Student groups at Georgetown University in Washington, D.C., are in an uproar over the speaker at this year’s commencement: Jeh Johnson, secretary of the U.S. Department of Homeland Security, who is scheduled to address the graduating class of 2016 later this month.
Georgetown’s student paper, The Hoya, reported that UndocuHoyas, a pro-amnesty group made up of illegal aliens, condemned the selection of Johnson as the commencement speaker because it could upset students who are in the country illegally. In a letter to the Dean of Foreign Services, the group claimed that they “should not be forced to receive our diplomas from an individual who is directly responsible for separating our families. Therefore, we strongly implore the university to rescind Secretary Johnson’s speaking invitation and take meaningful action to ensure that graduation is an inclusive and safe experience for all members of the Georgetown community.”
So-called “safe spaces” are now commonly demanded by college students. The concept has devolved from advocating for school policies that protect students at a high risk of abuse stemming from any form of phobia, to demanding that the promotion of particular presidential candidates be banned on campuses because it somehow causes emotional trauma. Now students want to take this trend to a new low by banning government officials from addressing graduates for fulfilling the oaths they took to enforce our current immigration laws.

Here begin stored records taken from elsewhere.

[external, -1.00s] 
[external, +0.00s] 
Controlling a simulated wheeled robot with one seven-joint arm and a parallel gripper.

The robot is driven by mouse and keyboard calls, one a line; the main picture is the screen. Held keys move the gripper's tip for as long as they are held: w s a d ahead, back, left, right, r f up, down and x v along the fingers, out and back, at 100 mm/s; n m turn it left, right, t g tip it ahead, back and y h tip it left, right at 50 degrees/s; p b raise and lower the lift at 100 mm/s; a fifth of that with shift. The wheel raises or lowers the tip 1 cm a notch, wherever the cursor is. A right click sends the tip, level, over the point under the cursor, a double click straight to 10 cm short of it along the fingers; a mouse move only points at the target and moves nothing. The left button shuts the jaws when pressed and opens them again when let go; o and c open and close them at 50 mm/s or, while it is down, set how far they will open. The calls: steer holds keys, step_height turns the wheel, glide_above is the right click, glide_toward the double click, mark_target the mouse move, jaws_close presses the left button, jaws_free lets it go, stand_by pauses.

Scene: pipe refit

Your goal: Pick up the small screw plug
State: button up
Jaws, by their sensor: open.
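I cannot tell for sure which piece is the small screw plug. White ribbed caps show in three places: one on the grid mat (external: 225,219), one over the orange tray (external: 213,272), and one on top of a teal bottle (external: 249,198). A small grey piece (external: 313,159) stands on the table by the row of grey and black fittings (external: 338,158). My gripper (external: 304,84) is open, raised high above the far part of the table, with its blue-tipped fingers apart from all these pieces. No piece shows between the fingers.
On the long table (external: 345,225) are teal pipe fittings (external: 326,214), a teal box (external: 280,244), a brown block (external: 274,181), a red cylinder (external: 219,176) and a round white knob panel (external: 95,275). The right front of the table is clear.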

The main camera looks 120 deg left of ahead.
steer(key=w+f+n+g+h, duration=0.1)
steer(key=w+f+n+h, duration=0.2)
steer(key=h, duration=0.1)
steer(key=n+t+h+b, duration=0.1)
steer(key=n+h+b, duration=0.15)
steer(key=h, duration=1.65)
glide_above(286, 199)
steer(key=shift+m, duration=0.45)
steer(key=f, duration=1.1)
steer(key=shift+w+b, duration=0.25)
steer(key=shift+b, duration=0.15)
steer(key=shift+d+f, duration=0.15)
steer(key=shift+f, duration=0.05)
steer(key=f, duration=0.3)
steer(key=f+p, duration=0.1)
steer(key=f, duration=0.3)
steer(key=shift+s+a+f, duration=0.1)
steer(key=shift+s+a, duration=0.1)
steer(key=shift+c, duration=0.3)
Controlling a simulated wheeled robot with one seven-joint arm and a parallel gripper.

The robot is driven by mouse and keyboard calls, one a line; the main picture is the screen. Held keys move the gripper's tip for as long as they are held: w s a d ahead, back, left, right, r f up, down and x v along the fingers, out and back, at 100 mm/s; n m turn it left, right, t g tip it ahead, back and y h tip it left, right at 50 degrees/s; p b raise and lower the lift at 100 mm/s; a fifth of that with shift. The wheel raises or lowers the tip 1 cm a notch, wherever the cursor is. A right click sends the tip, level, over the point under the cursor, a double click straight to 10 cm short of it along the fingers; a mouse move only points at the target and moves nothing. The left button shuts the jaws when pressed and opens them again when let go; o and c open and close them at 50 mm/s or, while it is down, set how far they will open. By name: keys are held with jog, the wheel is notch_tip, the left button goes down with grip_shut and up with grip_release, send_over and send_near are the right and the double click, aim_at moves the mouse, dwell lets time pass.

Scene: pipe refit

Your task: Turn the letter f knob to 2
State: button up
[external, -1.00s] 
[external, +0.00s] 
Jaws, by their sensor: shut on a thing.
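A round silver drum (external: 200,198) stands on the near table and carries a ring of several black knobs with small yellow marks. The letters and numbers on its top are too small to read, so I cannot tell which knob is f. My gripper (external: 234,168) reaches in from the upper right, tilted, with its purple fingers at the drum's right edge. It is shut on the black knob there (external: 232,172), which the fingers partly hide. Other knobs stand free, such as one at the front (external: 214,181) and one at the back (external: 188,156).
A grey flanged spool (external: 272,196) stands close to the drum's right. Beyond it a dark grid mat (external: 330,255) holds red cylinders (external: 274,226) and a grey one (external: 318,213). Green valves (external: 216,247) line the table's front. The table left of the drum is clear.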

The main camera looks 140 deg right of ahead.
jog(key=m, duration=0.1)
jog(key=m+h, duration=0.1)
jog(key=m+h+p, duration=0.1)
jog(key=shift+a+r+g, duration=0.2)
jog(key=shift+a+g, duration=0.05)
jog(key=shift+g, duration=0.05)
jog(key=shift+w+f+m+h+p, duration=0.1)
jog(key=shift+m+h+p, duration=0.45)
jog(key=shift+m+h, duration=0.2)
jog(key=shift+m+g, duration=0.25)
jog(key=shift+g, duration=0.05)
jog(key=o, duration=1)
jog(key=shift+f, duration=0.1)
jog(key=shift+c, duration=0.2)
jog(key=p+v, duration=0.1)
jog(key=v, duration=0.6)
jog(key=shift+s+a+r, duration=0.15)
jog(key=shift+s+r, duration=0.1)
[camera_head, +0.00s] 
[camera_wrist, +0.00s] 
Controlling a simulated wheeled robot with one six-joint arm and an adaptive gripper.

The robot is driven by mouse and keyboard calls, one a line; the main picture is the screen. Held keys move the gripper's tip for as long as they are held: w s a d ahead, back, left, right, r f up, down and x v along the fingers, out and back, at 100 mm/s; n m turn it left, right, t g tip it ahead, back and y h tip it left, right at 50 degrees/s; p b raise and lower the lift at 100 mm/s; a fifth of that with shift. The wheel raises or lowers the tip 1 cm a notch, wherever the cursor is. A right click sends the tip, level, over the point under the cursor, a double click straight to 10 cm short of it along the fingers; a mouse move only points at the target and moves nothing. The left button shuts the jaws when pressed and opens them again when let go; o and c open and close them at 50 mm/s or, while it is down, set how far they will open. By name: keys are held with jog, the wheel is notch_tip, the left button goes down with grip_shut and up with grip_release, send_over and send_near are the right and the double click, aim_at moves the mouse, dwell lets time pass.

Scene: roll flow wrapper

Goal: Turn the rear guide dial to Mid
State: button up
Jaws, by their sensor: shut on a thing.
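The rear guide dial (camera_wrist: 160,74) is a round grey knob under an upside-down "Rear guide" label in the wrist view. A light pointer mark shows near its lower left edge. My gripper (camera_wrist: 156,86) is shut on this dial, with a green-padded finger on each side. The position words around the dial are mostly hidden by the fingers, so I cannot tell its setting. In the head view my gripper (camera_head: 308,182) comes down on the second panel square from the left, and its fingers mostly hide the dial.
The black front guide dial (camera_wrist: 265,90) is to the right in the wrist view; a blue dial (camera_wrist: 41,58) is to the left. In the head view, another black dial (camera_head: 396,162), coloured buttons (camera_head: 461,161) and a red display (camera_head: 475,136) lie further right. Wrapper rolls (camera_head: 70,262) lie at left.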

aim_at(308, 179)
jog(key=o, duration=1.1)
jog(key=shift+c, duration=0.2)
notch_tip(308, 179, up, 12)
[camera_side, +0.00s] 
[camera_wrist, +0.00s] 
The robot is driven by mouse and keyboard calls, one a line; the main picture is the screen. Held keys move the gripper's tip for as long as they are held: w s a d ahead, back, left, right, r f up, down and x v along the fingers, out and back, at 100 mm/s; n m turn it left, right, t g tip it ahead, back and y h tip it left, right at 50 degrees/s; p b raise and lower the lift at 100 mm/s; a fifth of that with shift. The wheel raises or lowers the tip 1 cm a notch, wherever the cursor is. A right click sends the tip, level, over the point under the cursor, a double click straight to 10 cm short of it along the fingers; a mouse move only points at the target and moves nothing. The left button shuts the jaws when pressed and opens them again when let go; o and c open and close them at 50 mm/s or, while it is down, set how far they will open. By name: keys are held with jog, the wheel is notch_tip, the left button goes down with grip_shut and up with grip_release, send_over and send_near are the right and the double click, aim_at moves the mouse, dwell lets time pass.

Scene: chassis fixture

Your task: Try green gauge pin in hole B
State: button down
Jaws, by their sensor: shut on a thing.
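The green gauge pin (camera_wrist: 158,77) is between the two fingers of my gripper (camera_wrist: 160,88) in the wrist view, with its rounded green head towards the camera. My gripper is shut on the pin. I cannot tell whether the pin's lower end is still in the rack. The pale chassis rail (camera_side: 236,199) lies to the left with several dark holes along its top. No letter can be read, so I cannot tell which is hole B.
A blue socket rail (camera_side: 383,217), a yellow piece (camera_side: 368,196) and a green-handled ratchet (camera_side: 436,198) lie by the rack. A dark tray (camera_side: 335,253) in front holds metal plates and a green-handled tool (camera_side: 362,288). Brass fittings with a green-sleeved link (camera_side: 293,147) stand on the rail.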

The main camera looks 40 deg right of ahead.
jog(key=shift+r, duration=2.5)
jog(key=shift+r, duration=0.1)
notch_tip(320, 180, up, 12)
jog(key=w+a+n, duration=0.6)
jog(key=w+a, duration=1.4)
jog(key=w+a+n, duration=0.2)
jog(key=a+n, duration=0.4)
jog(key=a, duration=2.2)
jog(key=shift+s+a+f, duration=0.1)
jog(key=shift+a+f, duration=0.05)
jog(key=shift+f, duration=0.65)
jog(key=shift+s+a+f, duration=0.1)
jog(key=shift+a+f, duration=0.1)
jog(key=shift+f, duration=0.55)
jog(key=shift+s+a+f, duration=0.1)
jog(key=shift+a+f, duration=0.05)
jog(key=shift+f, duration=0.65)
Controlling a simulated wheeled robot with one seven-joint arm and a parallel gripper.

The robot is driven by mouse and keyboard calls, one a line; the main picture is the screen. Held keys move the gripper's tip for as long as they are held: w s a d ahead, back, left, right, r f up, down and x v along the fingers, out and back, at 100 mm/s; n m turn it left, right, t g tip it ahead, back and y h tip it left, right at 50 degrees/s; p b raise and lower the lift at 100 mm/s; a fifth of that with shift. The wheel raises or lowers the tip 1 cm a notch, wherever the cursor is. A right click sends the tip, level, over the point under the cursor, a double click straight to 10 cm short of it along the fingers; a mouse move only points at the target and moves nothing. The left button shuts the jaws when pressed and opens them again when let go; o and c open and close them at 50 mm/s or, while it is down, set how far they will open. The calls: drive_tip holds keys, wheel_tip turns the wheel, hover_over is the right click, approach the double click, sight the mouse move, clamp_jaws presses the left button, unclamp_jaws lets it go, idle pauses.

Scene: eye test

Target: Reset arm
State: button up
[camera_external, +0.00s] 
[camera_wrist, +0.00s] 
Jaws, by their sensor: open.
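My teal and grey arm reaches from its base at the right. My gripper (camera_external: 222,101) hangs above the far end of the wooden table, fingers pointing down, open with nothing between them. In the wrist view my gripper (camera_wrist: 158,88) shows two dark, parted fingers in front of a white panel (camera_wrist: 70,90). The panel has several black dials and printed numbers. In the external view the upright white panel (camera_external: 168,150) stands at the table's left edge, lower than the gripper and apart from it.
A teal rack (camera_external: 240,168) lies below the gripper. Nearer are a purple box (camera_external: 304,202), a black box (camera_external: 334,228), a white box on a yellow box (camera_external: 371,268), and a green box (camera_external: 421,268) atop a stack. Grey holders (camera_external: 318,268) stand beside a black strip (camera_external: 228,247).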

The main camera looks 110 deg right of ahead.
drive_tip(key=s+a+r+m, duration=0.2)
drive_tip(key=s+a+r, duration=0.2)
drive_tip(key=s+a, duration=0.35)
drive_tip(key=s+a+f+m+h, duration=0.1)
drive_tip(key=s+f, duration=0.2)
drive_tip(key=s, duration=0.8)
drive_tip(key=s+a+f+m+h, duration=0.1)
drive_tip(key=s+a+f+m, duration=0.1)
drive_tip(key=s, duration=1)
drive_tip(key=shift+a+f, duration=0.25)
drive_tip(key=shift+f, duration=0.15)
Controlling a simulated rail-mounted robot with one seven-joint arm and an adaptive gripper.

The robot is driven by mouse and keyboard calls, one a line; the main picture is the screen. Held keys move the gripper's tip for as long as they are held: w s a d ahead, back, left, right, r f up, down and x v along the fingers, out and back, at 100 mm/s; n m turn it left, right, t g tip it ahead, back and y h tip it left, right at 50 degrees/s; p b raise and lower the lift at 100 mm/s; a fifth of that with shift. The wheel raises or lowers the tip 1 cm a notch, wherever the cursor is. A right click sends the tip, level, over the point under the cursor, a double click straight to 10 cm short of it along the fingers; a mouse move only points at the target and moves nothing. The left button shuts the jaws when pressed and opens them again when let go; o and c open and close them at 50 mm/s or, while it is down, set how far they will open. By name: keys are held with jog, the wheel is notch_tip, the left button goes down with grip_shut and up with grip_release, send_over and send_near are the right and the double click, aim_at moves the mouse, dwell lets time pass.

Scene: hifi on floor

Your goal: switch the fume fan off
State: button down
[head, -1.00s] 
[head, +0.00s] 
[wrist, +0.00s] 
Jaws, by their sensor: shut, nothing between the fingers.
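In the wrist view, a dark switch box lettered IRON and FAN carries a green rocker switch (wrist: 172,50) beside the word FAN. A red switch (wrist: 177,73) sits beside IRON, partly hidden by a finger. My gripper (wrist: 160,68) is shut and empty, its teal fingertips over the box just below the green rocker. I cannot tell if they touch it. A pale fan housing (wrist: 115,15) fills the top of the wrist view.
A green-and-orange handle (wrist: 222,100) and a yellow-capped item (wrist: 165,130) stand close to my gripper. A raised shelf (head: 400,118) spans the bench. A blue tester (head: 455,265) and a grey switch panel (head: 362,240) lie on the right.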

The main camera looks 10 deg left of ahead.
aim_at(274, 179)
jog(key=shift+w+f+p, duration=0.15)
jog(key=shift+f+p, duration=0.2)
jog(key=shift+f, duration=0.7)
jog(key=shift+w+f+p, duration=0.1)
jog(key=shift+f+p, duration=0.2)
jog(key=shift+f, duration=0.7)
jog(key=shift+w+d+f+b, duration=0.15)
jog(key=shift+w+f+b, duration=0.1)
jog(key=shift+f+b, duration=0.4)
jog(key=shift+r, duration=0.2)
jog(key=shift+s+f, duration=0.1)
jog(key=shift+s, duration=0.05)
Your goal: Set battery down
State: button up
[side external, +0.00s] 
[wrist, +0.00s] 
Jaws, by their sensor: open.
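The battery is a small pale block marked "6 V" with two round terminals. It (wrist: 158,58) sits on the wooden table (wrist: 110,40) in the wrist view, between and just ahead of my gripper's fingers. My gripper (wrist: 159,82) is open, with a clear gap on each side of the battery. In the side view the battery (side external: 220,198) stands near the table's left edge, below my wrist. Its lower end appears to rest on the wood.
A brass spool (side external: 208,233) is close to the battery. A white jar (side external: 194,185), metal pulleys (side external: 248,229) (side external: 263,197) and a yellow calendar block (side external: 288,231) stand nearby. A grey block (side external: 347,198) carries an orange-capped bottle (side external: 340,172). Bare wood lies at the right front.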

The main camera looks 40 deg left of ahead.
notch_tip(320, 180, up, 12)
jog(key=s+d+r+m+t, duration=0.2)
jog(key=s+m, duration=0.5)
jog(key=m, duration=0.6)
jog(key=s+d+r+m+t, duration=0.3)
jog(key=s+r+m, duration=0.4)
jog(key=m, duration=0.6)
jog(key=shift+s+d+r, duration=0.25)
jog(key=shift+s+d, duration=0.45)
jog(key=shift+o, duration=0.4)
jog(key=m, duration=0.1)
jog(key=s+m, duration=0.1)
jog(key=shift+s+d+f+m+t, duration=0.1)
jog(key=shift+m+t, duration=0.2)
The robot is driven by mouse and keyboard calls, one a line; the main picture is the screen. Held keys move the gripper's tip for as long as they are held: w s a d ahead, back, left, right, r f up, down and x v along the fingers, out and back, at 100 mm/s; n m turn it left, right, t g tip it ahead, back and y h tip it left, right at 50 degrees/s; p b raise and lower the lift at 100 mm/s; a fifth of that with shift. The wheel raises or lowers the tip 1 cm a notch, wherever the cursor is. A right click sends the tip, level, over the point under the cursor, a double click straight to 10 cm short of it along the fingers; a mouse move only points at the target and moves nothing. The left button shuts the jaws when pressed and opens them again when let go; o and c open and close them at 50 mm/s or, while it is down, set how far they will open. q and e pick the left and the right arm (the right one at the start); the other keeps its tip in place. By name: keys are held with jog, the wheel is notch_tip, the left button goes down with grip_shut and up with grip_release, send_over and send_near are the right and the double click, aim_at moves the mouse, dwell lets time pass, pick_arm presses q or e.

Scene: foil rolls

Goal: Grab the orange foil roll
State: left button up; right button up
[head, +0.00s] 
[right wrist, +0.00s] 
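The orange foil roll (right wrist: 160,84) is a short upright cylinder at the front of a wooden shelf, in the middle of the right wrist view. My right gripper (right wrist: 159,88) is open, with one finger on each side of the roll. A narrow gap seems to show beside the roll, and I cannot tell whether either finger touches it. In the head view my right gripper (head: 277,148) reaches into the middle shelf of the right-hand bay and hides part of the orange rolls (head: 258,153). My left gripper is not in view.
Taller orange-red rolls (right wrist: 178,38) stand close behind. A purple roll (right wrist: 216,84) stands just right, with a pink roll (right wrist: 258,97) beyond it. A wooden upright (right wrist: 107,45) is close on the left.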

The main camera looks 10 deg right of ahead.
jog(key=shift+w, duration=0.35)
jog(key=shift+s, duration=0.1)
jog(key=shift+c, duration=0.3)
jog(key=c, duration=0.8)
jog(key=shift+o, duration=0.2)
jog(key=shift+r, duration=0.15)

It is refreshing to see that some Georgetown students are still willing to hear opinions with which they may disagree. “It would be a tragedy to let Georgetown go down the path of other universities that have allowed students obsessed with safe spaces and echo chambers to prevail at the cost of a diversity of opinions and beliefs,” wrote one junior who launched a petition to keep Johnson as the commencement speaker.
This outrage at Georgetown is rife with irony. Open-border advocates condemn the immigration policies of Jeh Johnson and the Obama administration, going so far as to dub him the “Deporter In Chief,” yet they have no clue that illegal immigrants are less likely to be deported now than under any of president Obama’s recent predecessors. In fact, the chance that an illegal alien faces deportation once settled in the United States is now under 1 percent.
The Obama administration also inflates the official number of deportations to mask a dramatic drop in overall enforcement. During the Clinton and Bush administrations, nearly two million illegal immigrants on average were caught at or near the border, according to self-removal statistics from the federal government. The Border Patrol simply bussed these people back across the border and left them out of the overall deportation statistics reported by Immigration and Customs Enforcement (ICE). This policy changed under the Obama administration and such removals are now included, creating an illusory boom in deportations.
In addition to fudging the numbers, Secretary Johnson recently implemented the controversial catch and release policy that essentially gives illegal aliens a second chance to disappear into society if they get caught.
The outrage from open-border proponents shows that the current administration has failed to please anyone when it comes to immigration reform. Instead, it has found a unique way to bypass our existing laws and allow unfettered immigration into the United States while angering ideologues on both sides of the issue.